Inkjet & Digitaldruck
Vom Etikett zum Direktdruck
Freitag 06. Mai 2005 - MAN Roland will Radio Frequency Identification auch für Massenprodukte einsetzen.
Täglich werden weltweit etwa 40 Milliarden Barcodes gedruckt. Viele davon dürften in der Zukunft durch intelligentere Identifikationslösungen ersetzt werden: RFID-Systeme können ungleich mehr Informationen speichern und wiedergeben. Zudem sind die gespeicherten Daten ohne direkten Sichtkontakt auslesbar.
Das Problem: Die heute üblicherweise als Etiketten vorproduzierten RFID-Systeme sind teuer. Für Massenprodukte, wie beispielsweise Faltschachteln, kommt ihr Einsatz deshalb nur bedingt in Frage. Zudem würden sie das Design beeinträchtigen.
MAN Roland verfolgt zusammen mit einer Reihe von Partnern deshalb das Ziel, partiell die Fertigung von RFID-Systemen in der Druckmaschine zu realisieren. Als erster Schritt sind Lösungen denkbar, bei denen die für Transponder erforderlichen Antennen direkt auf den Bedruckstoff gedruckt und die Chips danach appliziert werden. Im Offset- und anderen Druckverfahren können geeignete leitfähige Farben oder Pasten verdruckt werden, die auf Metallen oder leitfähigen Polymeren basieren. MAN Roland hat unter anderem auf der drupa 2004 funktionierende RFID-Anwendungen gezeigt, deren Antennen mit metallbasierten Farben gedruckt waren. Denkbar ist aber auch der Einsatz des Folientransferdrucks. Das Funktionieren polymerbasierter leitfähiger Strukturen wurde bereits an der TU Chemnitz in Versuchen auf einer LABORMAN-Maschine nachgewiesen.

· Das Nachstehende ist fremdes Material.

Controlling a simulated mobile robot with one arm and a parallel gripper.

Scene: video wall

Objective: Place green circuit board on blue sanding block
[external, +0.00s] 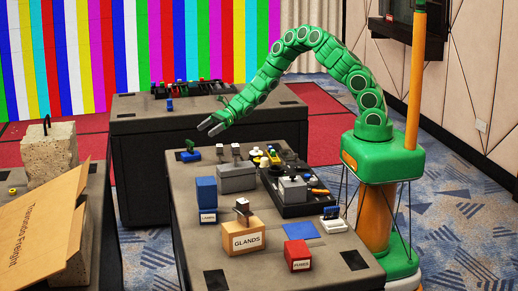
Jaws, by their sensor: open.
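A small green piece (190,145), which looks like the green circuit board, stands on a low blue block (191,155) near the far left corner of the front table. The blue block looks like the blue sanding block. The green piece appears upright and touching the block's top, though both are small in this view. My gripper (209,127) is open and empty. It is up and to the right of the green piece in the picture, apart from it.
The front table (222,263) holds a grey box (236,178), a blue block (206,190) on a labelled box, a GLANDS box (242,240), a red box (297,255), a flat blue square (300,229) and a cluttered black tray (286,207). A dark table (135,128) stands behind.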

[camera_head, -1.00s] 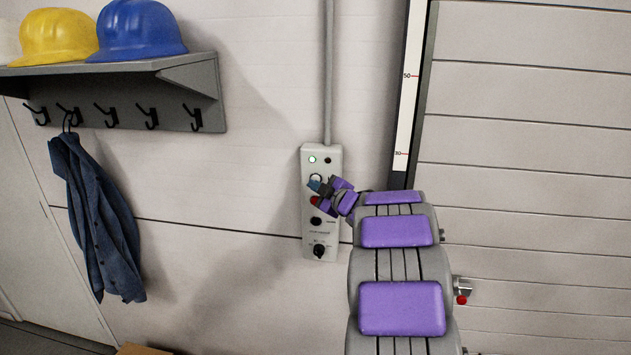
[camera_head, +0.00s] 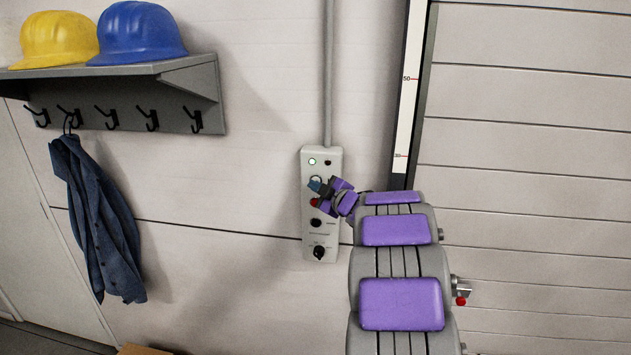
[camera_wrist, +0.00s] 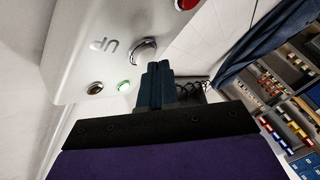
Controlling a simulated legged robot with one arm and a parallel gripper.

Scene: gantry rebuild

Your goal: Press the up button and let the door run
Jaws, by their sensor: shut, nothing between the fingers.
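The grey control box (camera_head: 333,240) hangs on the wall left of the door. Its up button (camera_wrist: 143,50) is a pale round cap beside the letters "UP" in the wrist view; in the head view it is largely hidden by my gripper. My gripper (camera_wrist: 157,72) is shut and empty, with its dark blue fingertips at the button's edge; I cannot tell whether they touch it. One indicator lamp (camera_wrist: 124,86) glows green; the other lamp (camera_wrist: 95,88) is dim. The slatted door (camera_head: 530,150) covers the right side of the head view.
A red button (camera_head: 314,202), a black button (camera_head: 316,222) and a selector knob (camera_head: 319,252) sit lower on the box. A shelf (camera_head: 200,80) with helmets and a hanging blue jacket (camera_head: 100,215) are at left. A height scale (camera_head: 405,110) edges the door.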

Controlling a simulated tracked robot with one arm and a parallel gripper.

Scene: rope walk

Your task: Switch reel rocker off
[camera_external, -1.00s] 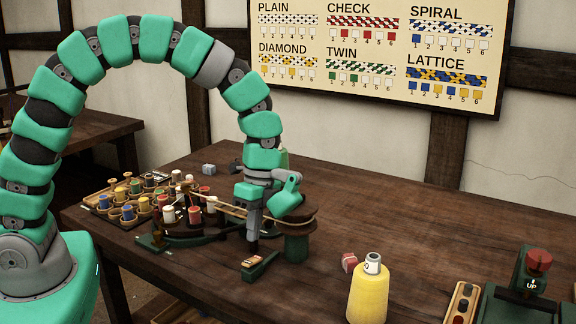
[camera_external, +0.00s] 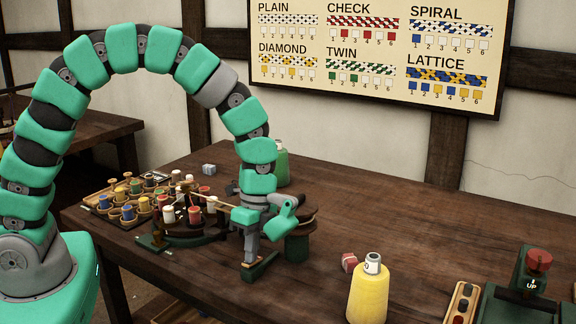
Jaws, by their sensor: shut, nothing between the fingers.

Vorteile direkt gedruckter Antennen
Der Direktdruck der Antennen auf den Bedruckstoff des Endproduktes bietet eine Reihe von Vorteilen. Die Strukturen sind mit dem Bedruckstoff direkt verbunden und können nur durch Zerstörung entfernt werden. Das Auftragen der Spezialfarben entspricht in der Druckmaschine dem bekannten Drucken einer Zusatzfarbe oder eines Lacks. Die optische Integration des Transponders in das Design der Faltschachtel wird möglich, eventuell sogar durch Überdrucken mit Prozessfarben oder Lacken. Die Applikation der Chips auf die vorgedruckten Antennen kann in modularen Drucksystemen sowohl offline als auch inline erfolgen.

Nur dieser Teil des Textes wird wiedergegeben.